3.9.2. Replicating from a Cluster to a Datawarehouse - Configuring the Cluster Nodes

There are the steps to configure a cluster to act as the source for a Cluster-Extractor replicator writing into a datawarehouse:

  • Enable MySQL ROW-based Binary Logging

    All MySQL databases running in clusters replicating to non-MySQL targets must operate in ROW-based replication mode to prevent data drift.

    This is required because replication to the datawarehouse environment must send the raw-data, rather than the statements which cannot be applied directly to a target datawarehouse.

    You must configure the my.cnf file to enable ROW-based binary logging:

    binlog-format = ROW

    ROW-based binary logging can also be enabled without restarting the MySQL server:

    mysql> select @@global.binlog_format\G
    *************************** 1. row ***************************
    @@global.binlog_format: MIXED
    1 row in set (0.00 sec)
    
    mysql> SET GLOBAL binlog_format = 'ROW';
    Query OK, 0 rows affected (0.00 sec)
    
    mysql> select @@global.binlog_format\G
    *************************** 1. row ***************************
    @@global.binlog_format: ROW
    1 row in set (0.00 sec)
  • Enable and Configure the Extractor Filters

    Heterogeneous mode should be enabled within the cluster.
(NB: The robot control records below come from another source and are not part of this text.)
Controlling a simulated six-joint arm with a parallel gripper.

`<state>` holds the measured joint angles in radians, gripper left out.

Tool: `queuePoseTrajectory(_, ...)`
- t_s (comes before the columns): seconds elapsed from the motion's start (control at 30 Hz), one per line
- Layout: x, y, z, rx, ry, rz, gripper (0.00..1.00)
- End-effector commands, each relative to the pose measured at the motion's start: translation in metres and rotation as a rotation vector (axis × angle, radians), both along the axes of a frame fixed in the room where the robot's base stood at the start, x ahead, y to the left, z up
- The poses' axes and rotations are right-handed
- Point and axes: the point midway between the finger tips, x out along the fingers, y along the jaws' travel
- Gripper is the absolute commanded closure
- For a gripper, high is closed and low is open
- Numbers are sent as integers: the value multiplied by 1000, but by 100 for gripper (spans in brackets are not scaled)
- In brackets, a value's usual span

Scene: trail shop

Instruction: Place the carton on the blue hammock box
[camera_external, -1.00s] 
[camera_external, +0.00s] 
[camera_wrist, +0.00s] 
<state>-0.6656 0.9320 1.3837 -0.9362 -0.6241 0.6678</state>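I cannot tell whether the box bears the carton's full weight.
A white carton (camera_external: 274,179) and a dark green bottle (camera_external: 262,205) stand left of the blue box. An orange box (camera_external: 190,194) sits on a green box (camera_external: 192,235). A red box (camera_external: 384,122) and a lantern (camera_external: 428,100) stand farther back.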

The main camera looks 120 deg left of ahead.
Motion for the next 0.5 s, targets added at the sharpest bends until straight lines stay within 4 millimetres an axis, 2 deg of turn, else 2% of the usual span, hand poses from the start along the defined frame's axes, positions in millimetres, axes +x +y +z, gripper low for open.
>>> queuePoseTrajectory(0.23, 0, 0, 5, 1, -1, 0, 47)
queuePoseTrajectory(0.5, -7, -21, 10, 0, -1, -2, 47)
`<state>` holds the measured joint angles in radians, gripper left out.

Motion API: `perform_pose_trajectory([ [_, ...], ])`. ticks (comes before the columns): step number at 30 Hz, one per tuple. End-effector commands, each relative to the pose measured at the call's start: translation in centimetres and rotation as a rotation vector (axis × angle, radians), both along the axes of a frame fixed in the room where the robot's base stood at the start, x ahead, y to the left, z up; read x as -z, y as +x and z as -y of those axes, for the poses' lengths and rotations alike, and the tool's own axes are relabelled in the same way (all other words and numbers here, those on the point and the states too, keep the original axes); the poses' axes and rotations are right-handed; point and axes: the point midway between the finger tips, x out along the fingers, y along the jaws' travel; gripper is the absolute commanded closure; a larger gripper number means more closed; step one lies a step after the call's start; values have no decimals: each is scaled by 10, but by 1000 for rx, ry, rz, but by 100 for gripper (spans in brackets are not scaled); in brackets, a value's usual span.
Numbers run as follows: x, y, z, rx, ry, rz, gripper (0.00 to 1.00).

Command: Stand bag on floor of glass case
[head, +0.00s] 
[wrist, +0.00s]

    The extractor filters and two associated properties add the column names and primary key details to the THL. This is required so that the information can be replicated into the datawarehouse correctly.

    For example, on every cluster node the lines below would be added to the /etc/tungsten/tungsten.ini file, then tpm update would be executed:

    [alpha]
    ...
    repl-svc-extractor-filters=colnames,pkey
    property=replicator.filter.pkey.addColumnsToDeletes=true
    property=replicator.filter.pkey.addPkeyToInserts=true

    For staging deployments, prepend two hyphens to each line and include on the command line.